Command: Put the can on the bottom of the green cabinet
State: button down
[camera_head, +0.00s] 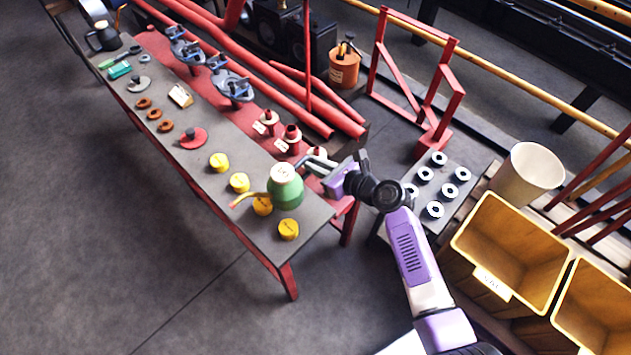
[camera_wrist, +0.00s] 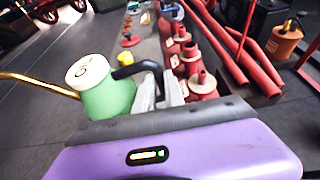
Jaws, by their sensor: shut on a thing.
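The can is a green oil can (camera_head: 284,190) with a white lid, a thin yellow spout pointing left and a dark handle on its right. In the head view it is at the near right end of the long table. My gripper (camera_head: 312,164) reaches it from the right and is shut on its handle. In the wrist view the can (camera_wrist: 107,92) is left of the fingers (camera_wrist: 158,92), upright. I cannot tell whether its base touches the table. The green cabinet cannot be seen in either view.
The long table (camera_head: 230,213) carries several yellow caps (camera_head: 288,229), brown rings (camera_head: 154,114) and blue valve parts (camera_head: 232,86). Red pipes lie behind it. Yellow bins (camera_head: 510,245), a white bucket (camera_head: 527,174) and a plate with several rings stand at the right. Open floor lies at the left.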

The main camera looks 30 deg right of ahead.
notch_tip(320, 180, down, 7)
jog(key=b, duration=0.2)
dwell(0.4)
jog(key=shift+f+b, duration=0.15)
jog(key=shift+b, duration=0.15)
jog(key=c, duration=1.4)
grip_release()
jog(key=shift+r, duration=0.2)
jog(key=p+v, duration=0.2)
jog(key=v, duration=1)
※
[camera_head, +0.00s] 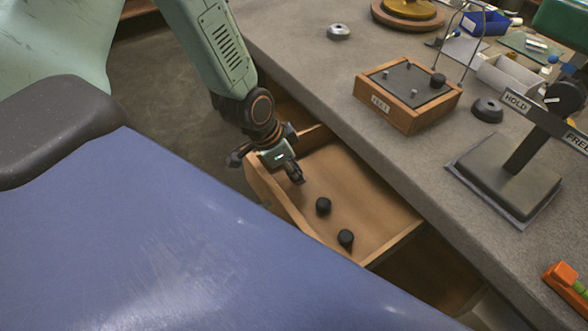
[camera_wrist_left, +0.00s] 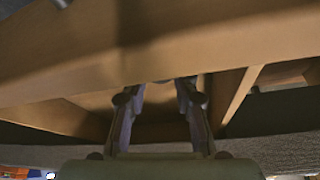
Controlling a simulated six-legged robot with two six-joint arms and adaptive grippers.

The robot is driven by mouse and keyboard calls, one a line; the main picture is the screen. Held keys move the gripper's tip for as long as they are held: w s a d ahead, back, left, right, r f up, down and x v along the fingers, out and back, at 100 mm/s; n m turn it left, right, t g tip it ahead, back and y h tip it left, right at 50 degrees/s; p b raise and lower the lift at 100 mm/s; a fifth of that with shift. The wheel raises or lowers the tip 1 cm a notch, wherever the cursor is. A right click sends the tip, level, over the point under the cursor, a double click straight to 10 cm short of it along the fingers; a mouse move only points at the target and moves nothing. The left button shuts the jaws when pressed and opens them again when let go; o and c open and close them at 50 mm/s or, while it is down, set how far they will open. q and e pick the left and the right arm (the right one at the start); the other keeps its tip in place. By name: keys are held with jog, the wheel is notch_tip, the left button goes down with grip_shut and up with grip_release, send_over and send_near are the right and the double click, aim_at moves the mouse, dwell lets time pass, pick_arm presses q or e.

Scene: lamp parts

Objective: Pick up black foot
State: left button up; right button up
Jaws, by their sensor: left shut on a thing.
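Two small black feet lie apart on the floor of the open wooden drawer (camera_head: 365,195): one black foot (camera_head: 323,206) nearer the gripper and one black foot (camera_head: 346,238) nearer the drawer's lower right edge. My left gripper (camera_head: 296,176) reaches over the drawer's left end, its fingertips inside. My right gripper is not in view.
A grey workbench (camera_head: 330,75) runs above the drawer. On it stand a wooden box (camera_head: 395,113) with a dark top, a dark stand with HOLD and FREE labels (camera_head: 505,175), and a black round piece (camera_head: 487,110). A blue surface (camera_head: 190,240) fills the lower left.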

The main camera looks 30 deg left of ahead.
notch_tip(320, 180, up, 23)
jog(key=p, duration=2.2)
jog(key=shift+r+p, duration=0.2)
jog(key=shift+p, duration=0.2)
※
[What you will do] Among the entries above, locate the line with "[camera_wrist_left, +0.00s]" and the line with "Controlling a simulated". Give those two lines and all lines between them again, exactly, leaving out the pictures.

[Problem solution]
[camera_wrist_left, +0.00s] 
Controlling a simulated six-legged robot with two six-joint arms and adaptive grippers.

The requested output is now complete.